— begin Stored data —
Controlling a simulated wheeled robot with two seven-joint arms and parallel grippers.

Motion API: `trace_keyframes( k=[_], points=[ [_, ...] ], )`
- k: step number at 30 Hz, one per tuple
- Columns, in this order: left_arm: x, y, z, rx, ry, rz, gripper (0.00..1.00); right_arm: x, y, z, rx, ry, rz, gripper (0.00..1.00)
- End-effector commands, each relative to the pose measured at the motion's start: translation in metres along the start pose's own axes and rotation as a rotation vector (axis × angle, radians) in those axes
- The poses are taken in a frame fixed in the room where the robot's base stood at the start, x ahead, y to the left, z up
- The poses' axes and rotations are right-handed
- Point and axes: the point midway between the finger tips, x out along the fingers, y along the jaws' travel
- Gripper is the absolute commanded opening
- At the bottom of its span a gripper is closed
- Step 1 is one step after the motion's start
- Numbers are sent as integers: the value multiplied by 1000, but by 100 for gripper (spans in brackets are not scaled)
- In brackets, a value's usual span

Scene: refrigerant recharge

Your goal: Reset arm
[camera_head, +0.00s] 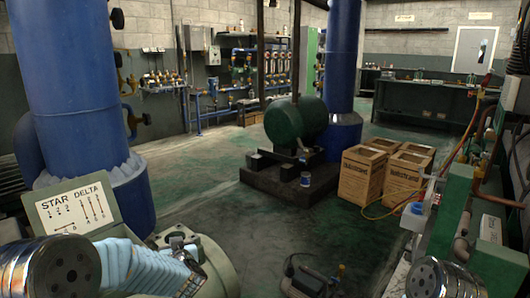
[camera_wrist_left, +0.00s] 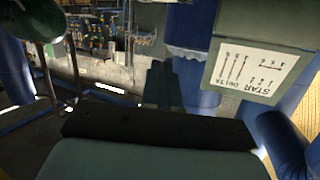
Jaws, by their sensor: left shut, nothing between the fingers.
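My left gripper (camera_wrist_left: 173,84) shows in the left wrist view as two dark fingers side by side, shut and empty. Beyond and to the right of the fingers, an open lid with a white STAR DELTA label (camera_wrist_left: 257,68) appears upside down. In the head view the same label (camera_head: 76,207) is upright at the lower left, beside an open terminal box (camera_head: 180,237). I cannot make out the left fingers in the head view. My right gripper is not in view; only a round metal part of my right arm shows at the lower right.
Blue columns (camera_head: 68,80) stand at left and centre. A green tank (camera_head: 295,122) rests on a dark plinth. Cardboard boxes (camera_head: 362,175) stand right of it. A yellow hose (camera_head: 376,217) runs towards green equipment (camera_head: 450,215) at right. Open floor (camera_head: 240,222) lies in the middle.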

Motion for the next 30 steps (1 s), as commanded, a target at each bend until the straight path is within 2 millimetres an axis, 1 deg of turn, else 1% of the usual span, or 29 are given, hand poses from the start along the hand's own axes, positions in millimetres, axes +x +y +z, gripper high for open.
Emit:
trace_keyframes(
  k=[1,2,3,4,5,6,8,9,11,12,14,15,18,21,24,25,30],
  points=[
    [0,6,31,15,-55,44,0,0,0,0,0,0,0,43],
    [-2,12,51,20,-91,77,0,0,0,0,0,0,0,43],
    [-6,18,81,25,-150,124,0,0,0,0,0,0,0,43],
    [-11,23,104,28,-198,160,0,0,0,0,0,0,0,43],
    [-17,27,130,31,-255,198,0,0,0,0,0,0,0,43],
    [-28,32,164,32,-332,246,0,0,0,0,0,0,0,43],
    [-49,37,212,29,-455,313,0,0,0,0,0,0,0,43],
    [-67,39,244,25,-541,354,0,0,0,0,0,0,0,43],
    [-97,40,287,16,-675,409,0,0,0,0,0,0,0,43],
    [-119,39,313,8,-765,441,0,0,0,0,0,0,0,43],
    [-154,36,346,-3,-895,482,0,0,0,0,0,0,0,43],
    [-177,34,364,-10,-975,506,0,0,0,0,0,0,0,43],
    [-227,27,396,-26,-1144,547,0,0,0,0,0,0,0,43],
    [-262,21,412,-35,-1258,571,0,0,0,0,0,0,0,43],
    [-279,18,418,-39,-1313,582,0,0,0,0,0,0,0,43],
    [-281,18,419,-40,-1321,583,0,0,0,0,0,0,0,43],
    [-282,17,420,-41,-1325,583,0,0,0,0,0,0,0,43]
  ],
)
— end Stored data —
Task to carry out: Show every line above in which the word "poses" occurs.

Final result:
- The poses are taken in a frame fixed in the room where the robot's base stood at the start, x ahead, y to the left, z up
- The poses' axes and rotations are right-handed
Motion for the next 30 steps (1 s), as commanded, a target at each bend until the straight path is within 2 millimetres an axis, 1 deg of turn, else 1% of the usual span, or 29 are given, hand poses from the start along the hand's own axes, positions in millimetres, axes +x +y +z, gripper high for open.

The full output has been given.